Hadoop_Mapper&Context&InputSplit&FileSplit源码浅析

Hadoop之Mapper类

源码:

public class Mapper<KEYIN, VALUEIN, KEYOUT, VALUEOUT> {

/**

* The <code>Context</code> passed on to the {@link Mapper} implementations.
*/

public abstract class Context

implements MapContext<KEYIN,VALUEIN,KEYOUT,VALUEOUT> {
}
/**
* Called once at the beginning of the task.
*/

protected void setup(Context context

) throws IOException, InterruptedException {
// NOTHING
}

/**
* Called once for each key/value pair in the input split. Most applications
* should override this, but the default is the identity function.
*/

@SuppressWarnings("unchecked")

protected void map(KEYIN key, VALUEIN value,

Context context) throws IOException, InterruptedException {

context.write((KEYOUT) key, (VALUEOUT) value);
}

/**
* Called once at the end of the task.
*/

protected void cleanup(Context context

) throws IOException, InterruptedException {
// NOTHING
}
/**
* Expert users can override this method for more complete control over the
* execution of the Mapper.

* @param context

* @throws IOException
*/

public void run(Context context) throws IOException, InterruptedException {

setup(context);

try {

while (context.nextKeyValue()) {

map(context.getCurrentKey(), context.getCurrentValue(), context);
}

} finally {

cleanup(context);
}
}
}

主要方法有setup(一个task调用一次),map(每一个k/v对调用一次),cleanup(每一个task调用一次),run(Expert users can override this method for more complete control over the)

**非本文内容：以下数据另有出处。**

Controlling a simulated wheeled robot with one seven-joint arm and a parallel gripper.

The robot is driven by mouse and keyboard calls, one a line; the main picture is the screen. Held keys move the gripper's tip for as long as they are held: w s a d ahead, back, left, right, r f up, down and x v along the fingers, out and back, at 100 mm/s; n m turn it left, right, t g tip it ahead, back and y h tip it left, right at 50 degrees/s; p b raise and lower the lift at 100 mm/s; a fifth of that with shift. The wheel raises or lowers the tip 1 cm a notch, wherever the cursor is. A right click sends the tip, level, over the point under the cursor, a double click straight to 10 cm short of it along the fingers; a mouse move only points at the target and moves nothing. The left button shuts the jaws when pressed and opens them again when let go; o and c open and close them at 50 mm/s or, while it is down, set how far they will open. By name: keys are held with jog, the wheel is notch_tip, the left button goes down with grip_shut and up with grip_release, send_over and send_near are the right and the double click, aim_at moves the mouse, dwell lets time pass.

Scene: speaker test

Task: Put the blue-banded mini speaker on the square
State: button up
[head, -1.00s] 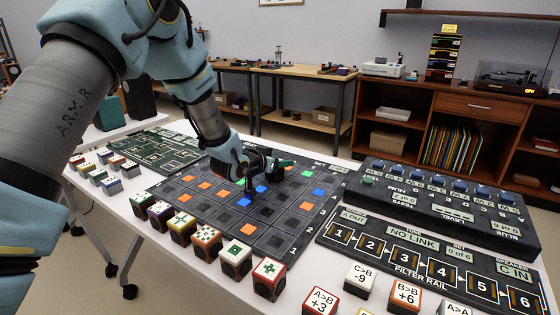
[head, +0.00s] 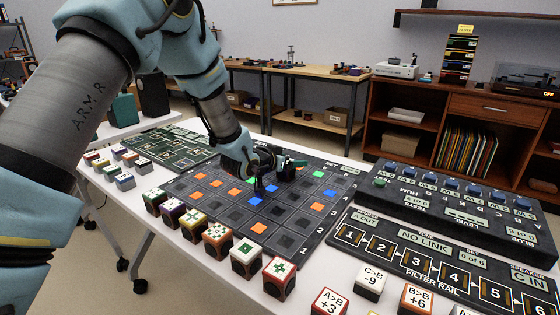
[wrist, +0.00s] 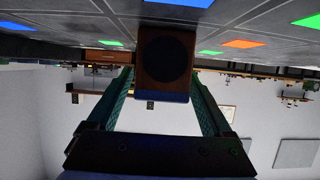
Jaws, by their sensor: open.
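The blue-banded mini speaker (wrist: 164,58) shows in the wrist view as a brown box with a dark round front and a blue band along its lower picture edge. My gripper (wrist: 160,76) is open, with one teal finger on each side of the speaker; contact cannot be told. In the head view my gripper (head: 276,177) is low over the dark grid board (head: 300,222), and a dark block (head: 285,173) beside its fingers appears to be the speaker. The board has orange, blue and green squares; which one the task means is not clear. A blue square (head: 254,201) lies just in front of the gripper.
Several colour-topped cubes (head: 247,257) line the board's front edge. A green board (head: 165,147) lies behind left. A filter rail panel (head: 425,258) and a knobbed console (head: 455,205) stand to the right, with number cubes (head: 370,280) in front.

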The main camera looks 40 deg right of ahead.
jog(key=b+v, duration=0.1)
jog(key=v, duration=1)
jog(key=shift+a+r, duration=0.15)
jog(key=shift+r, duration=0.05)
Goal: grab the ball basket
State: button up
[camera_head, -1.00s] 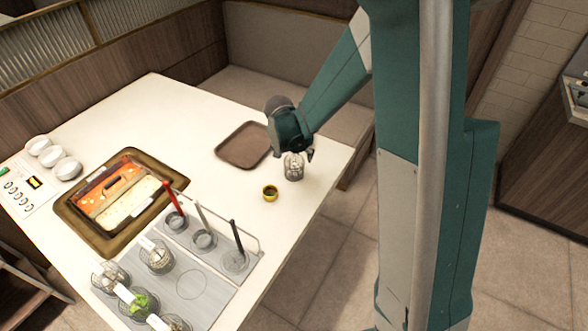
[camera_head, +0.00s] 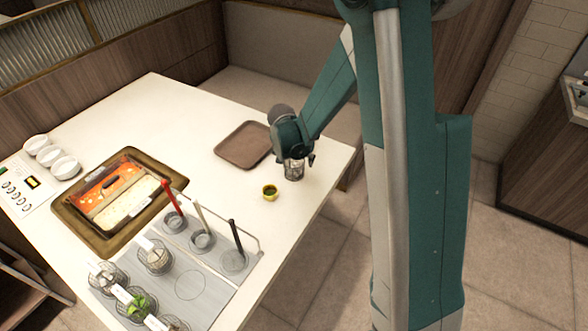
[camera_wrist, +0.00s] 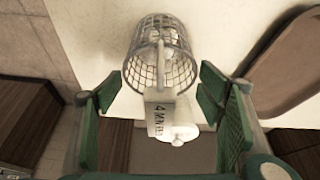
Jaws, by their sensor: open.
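A round wire-mesh basket (camera_wrist: 160,48) stands on the white table (camera_wrist: 95,35), with pale contents that I cannot make out clearly. Its white handle (camera_wrist: 158,115) bears "4 MINUTES" lettering and points toward my wrist. In the head view the basket (camera_head: 293,172) is near the table's right edge, partly hidden by my gripper (camera_head: 296,156) above it. In the wrist view my gripper (camera_wrist: 162,95) is open, with a green-padded finger on each side of the handle and neither visibly touching it. A white rounded piece with a knob (camera_wrist: 178,133) shows below the handle.
Several other wire baskets (camera_head: 155,257) and upright-handled tools (camera_head: 236,262) stand on grey mats at front left. A pan with red and white sauces (camera_head: 108,188) is left.

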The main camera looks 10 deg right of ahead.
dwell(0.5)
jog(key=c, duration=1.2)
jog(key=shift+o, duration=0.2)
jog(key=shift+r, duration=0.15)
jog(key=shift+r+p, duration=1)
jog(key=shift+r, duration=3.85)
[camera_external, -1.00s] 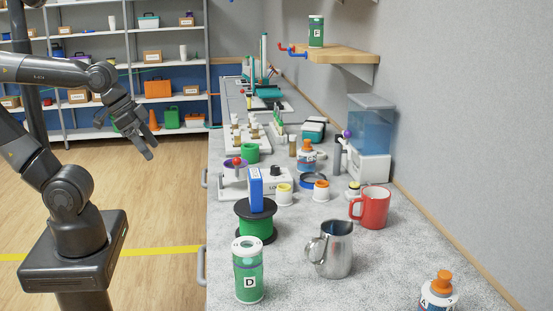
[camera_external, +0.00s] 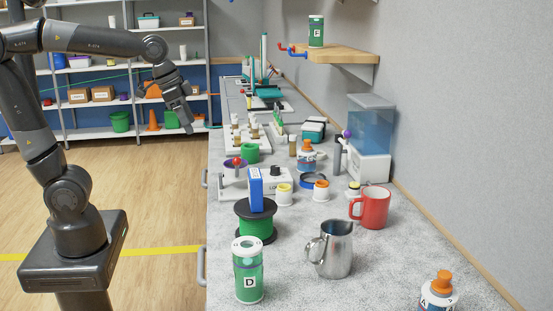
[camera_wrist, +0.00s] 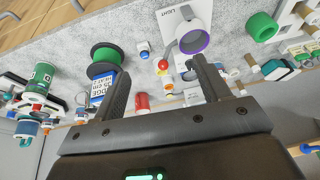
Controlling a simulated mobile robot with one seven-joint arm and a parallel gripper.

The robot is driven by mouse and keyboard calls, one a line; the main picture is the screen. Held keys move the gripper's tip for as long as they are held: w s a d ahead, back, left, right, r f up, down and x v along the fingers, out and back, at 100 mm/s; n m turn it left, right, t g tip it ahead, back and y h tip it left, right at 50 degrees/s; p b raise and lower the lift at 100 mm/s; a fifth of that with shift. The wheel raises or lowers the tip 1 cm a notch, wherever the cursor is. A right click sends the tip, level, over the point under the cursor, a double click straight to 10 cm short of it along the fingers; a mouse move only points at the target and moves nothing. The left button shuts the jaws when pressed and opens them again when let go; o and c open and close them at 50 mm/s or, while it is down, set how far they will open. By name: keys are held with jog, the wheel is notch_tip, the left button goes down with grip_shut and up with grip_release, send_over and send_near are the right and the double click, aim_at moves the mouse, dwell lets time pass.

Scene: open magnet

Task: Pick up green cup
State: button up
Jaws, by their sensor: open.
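A small green cup (camera_external: 250,153) stands on the counter behind the white device; it also shows at the upper right of the wrist view (camera_wrist: 263,26). My gripper (camera_external: 188,116) is open and empty, in the air left of the counter and apart from the cup. In the wrist view my two fingers (camera_wrist: 161,68) have a clear gap between them, and the green cup lies beyond and to the right of the right finger.
A green canister (camera_external: 249,284), green spool (camera_external: 256,227), metal pitcher (camera_external: 335,250), red mug (camera_external: 374,207) and blue box (camera_external: 256,190) crowd the near counter. A white device with a purple ring (camera_wrist: 194,41) stands near the cup. A wall shelf (camera_external: 345,55) juts out above.

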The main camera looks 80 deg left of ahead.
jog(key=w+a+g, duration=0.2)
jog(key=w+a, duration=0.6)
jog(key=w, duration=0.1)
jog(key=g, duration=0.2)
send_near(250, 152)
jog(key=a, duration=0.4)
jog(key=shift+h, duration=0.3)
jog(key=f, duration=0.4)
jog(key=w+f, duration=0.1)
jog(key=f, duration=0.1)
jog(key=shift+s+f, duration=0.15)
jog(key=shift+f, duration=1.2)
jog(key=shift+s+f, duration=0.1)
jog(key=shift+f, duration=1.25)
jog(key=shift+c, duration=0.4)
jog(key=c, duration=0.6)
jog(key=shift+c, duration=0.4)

还有一个内部类Context (implements MapContext)，

而在MapContext中只有一个方法：

/**
* Get the input split for this map.
*/

public InputSplit getInputSplit();

再看看InputSplit类，该类是一个抽象类，先看类的注释:

/**

* <code>InputSplit</code> represents the data to be processed by an

* individual {@link Mapper}.
*

* <p>Typically, it presents a byte-oriented[面向] view on the input and is the

* responsibility[责任] of {@link RecordReader} of the job to process this and present
* a record-oriented view.

源码:

public abstract class InputSplit {
/**
* Get the size of the split, so that the input splits can be sorted by size.

* @return the number of bytes in the split

* @throws IOException

* @throws InterruptedException
*/

public abstract long getLength() throws IOException, InterruptedException;

/**
* Get the list of nodes by name where the data for the split would be local.
* The locations do not need to be serialized.
*

* @return a new array of the node nodes.

* @throws IOException

* @throws InterruptedException
*/
public abstract

String[] getLocations() throws IOException, InterruptedException;
/**
* Gets info about which nodes the input split is stored on and how it is
* stored at each location.
*

* @return list of <code>SplitLocationInfo</code>s describing how the split
* data is stored at each location. A null value indicates that all the
* locations have the data stored on disk.

* @throws IOException
*/
@Evolving

public SplitLocationInfo[] getLocationInfo() throws IOException {
return null;
}
}

主要的方法有:

public abstract long getLength【获取切片的大小，并按大小排序】,

public abstract String[] getLocations,

public SplitLocationInfo[] getLocationInfo【获取信息，包含有哪些节点存储了切片，是如何存储的】

Ctrl+H查看类的层级结构:

Hadoop_Mapper&Context&InputSplit&FileSplit源码浅析

看到了InputSplit类的实现类，其中包括FileSplit类(看lib包下的)

老规矩，先看类注释:

/** A section of an input file. Returned by {@link

* InputFormat#getSplits(JobContext)} and passed to

* {@link InputFormat#createRecordReader(InputSplit,TaskAttemptContext)}. */

说明了类的来源【InputFormat#getSplits(JobContext)】和去处【InputFormat#createRecordReader(InputSplit,TaskAttemptContext)】

这里先说FileSplit类本身，有关InputFormat下节说。

public class FileSplit extends InputSplit implements Writable

类中，有几个属性，一个无参构造，两个有参构造，暂时不用管/

继续，还有几个实现方法不管，其中有以下几个方法:

/** The file containing this split's data. */

public Path getPath() { return file; }

/** The position of the first byte in the file to process. */

public long getStart() { return start; }

/** The number of bytes in the file to process. */
@Override

public long getLength() { return length; }

可以看出，从FileSplit中也能获取到文件的Path，进而通过Path可以获取FileSystem，以及输入输出流FSDataInputStream，FSDataOutputSream

至此，Mapper中的内容大致看完了。